For five days recently, I helped a young homeless family. Another woman found them living in their car and, via a closed social media group to which I belong, reached out to see if anyone would be able to help. The response was overwhelming.
One person gave cash, another gift cards, another bought diapers, wipes and a few stuffed animals for the two very young children who, along with their parents, spent several months in the cold sleeping in their car. And several gave their hotel points to house them for five nights, allowing them to bathe the children and sleep safely and warm. Such generosity. And we bought them food...plenty of food.
I spoke with their social worker and reached out to contacts in the homeless community to try to locate longer term housing. There are few shelters for families and those that do exist were full. The same with housing for homeless youth...few options exist. We have to do better.
I also found myself, once again, questioning how we - the richest country in the world where someone in D.C. could purchase a $140,000 dining room set and another could spend $25,000 on a telephone booth for his office - could allow people to live on the streets. People who are trying, yet have fallen on hard times. Without a place to sleep. Without food. And with an infant and young child sleeping in a freezing car.
We wonder sometimes whether we, as one person, can truly make a difference when the issues are looming and large and the needs are so great. Sure, we donate and volunteer our time, and I do the same, yet few things compare to looking into the eyes of a parent and child when you know the road they've been walking. And will likely continue to walk for some time. The reality sears right through you.

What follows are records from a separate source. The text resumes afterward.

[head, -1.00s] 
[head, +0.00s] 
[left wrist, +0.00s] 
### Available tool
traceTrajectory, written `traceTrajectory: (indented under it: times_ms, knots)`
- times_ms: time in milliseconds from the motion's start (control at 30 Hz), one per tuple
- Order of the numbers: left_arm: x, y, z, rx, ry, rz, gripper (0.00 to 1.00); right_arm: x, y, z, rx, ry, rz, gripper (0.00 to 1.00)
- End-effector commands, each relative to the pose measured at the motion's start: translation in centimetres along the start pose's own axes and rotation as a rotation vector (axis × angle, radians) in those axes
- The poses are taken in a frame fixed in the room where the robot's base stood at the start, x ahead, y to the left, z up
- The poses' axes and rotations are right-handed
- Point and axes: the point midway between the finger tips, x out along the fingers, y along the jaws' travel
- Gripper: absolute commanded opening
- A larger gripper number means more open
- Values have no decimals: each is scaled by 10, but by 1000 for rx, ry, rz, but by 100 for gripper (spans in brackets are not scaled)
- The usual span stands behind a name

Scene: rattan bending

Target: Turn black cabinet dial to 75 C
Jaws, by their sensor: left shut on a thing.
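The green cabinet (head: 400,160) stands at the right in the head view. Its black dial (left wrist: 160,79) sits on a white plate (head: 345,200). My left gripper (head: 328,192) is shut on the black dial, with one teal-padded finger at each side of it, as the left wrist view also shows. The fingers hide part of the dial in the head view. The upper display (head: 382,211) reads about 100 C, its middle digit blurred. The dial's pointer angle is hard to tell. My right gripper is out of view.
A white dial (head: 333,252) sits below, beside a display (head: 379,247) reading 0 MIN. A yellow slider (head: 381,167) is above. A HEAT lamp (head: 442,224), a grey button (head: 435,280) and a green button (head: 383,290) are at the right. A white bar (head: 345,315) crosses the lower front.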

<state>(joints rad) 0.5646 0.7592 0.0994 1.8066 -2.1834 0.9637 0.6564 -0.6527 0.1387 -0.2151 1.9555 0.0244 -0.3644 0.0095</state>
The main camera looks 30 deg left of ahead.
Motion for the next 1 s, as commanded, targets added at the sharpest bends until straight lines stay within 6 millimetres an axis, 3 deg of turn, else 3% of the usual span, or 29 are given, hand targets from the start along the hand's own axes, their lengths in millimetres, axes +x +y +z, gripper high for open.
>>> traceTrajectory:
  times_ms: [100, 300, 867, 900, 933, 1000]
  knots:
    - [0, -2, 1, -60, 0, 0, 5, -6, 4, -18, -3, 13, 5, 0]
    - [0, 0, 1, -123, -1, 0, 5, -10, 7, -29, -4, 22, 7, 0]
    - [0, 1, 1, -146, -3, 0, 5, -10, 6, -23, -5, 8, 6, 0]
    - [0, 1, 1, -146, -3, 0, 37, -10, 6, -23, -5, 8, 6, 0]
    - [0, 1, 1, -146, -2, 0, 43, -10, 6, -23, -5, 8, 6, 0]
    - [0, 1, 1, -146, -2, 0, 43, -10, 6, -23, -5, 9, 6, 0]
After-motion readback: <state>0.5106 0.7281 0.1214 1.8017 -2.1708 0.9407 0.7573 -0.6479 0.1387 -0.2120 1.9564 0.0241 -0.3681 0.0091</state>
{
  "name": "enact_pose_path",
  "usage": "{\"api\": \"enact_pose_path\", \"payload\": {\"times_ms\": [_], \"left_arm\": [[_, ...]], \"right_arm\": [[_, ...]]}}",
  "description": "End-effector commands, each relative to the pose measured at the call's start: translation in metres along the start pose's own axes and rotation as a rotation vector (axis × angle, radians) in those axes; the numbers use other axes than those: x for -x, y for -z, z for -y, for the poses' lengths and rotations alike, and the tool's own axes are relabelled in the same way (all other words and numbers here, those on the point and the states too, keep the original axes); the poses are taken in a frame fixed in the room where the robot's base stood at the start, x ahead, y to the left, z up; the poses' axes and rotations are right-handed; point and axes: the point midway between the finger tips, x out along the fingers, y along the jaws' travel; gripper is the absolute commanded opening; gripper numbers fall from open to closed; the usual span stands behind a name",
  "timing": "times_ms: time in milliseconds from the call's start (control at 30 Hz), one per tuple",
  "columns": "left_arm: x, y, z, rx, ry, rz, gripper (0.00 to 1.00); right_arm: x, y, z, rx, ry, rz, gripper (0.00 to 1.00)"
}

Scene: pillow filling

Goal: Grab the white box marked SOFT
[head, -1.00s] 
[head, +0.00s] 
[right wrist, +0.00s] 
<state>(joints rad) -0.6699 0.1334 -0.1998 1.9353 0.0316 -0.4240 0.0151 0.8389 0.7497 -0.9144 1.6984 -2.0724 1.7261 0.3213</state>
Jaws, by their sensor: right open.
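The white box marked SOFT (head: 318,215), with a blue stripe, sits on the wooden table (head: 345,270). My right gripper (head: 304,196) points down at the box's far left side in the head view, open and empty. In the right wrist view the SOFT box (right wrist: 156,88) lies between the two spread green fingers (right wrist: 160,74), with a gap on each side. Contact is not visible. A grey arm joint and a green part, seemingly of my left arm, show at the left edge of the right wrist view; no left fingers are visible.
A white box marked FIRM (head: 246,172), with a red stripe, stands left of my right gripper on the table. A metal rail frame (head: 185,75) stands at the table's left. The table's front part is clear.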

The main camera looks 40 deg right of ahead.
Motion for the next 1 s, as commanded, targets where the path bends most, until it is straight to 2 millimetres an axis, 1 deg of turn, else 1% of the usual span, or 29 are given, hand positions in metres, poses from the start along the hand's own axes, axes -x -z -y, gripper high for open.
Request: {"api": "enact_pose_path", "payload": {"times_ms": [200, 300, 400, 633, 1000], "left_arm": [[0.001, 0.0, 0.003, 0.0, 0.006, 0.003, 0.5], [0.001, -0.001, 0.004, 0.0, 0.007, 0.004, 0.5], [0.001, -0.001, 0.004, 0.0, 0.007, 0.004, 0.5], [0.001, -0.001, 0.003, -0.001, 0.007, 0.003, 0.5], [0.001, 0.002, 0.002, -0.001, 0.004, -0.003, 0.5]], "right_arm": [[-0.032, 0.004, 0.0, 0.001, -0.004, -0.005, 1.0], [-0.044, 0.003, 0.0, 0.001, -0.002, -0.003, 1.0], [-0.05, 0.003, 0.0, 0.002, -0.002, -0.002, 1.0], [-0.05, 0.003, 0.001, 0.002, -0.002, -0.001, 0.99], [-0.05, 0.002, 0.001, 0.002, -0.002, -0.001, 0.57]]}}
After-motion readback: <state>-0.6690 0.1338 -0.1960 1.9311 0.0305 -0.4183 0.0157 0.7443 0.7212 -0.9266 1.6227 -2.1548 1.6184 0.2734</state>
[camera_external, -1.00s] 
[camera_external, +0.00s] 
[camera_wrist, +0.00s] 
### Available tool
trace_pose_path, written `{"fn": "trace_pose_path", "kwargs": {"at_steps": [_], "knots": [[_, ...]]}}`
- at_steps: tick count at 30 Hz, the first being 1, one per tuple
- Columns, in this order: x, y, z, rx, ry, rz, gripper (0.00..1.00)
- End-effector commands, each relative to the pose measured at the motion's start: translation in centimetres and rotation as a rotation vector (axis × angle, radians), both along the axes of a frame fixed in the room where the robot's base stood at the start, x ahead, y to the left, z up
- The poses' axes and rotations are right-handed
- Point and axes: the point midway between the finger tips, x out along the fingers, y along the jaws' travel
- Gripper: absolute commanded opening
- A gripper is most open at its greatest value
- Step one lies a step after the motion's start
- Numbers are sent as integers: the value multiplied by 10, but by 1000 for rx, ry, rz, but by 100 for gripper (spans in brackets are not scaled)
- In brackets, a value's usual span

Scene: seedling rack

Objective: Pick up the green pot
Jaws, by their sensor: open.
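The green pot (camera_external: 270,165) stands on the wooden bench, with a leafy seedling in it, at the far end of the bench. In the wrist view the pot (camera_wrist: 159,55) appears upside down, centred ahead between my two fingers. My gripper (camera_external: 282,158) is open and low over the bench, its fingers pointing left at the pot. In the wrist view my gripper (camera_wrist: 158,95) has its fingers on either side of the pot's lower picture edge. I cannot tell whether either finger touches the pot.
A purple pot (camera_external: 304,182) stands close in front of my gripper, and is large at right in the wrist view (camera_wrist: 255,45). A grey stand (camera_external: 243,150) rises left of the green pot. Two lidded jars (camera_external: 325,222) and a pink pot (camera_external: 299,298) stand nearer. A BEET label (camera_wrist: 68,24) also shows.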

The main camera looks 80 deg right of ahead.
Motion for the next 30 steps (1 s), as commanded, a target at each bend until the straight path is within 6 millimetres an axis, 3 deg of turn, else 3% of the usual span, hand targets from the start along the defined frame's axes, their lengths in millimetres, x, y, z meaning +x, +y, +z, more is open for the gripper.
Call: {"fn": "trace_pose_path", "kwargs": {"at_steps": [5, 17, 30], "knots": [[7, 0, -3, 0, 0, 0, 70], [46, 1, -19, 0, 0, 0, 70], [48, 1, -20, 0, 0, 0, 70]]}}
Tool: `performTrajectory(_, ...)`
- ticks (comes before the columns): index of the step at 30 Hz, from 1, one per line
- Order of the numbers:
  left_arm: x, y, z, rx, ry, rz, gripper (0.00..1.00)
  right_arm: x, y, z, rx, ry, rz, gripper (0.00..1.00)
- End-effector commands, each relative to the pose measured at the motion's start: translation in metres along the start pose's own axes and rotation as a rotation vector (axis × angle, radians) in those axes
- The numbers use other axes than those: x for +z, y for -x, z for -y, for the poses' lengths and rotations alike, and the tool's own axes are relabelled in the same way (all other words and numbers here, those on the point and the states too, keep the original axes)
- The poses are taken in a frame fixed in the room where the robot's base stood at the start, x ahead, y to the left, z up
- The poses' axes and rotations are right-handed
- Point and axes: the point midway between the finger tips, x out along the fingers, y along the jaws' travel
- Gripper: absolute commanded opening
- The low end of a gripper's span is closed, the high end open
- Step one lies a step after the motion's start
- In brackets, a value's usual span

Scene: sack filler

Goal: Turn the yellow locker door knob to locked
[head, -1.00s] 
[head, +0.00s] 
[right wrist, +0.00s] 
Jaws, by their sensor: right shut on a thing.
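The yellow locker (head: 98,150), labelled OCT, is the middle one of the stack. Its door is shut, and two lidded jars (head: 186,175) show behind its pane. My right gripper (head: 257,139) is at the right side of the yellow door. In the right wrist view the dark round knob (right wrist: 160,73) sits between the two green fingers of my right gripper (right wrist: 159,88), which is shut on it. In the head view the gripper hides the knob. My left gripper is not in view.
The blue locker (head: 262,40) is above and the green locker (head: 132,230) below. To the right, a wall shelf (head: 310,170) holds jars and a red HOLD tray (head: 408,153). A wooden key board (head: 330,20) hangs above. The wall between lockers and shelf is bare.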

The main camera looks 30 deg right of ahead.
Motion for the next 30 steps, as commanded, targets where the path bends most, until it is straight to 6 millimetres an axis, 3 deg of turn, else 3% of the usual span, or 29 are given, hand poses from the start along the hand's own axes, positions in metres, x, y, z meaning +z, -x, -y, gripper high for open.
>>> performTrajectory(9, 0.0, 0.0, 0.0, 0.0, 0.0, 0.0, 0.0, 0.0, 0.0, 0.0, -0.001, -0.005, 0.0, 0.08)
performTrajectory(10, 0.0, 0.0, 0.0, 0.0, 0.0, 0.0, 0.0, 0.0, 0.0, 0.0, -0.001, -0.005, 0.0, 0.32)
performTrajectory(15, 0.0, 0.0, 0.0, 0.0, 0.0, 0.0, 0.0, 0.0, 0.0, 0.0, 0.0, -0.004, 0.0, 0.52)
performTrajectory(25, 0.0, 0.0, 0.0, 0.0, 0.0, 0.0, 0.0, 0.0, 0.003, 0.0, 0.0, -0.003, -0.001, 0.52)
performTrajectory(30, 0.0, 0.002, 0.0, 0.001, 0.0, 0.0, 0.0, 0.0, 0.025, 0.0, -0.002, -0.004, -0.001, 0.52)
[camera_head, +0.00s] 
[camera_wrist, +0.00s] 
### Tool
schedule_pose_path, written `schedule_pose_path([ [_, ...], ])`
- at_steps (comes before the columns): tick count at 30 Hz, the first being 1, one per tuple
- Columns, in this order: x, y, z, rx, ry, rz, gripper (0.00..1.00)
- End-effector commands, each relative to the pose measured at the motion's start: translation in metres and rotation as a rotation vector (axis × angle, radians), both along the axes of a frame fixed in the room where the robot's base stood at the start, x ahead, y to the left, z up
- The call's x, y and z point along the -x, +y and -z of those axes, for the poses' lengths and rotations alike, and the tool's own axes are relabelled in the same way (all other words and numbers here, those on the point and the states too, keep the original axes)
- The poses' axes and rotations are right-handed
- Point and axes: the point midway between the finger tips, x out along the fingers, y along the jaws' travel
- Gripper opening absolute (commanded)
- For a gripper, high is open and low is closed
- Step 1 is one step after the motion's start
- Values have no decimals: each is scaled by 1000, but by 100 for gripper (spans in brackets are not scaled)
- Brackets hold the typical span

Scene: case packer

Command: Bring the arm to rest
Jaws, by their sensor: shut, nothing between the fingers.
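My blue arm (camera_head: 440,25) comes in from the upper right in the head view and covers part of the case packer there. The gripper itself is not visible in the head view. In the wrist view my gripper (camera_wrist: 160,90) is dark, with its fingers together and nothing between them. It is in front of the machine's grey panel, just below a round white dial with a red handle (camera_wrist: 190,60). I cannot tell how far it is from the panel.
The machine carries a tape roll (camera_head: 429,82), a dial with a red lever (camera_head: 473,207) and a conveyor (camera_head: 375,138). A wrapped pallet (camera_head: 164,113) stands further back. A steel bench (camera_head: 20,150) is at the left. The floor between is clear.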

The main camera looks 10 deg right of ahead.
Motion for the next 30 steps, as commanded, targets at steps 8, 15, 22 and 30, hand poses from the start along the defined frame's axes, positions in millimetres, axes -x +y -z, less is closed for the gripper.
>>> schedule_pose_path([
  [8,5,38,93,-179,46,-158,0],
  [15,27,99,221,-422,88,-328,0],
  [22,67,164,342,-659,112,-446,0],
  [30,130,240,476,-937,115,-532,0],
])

The answer to whether each of us can make a difference is yes. To see a need and in whatever way you can, to help. It could be any issue that matters to you, or it could be helping someone you know who has fallen on difficult times, is struggling in some way, or simply needs an ear. It could be someone in your own family.
Few things can compare to giving of yourself, whether through a kind and supportive word or opening your pocket. Or your heart.
Spring is a time of renewal, and it can truly be meaningful when we turn our attention away from ourselves and toward another, for there are so many in need.
While the outcome of this situation was not what I had hoped, I remind myself that the efforts of some incredibly caring people helped this family in ways that could only have happened when one person saw a need and reached out to others to make a difference.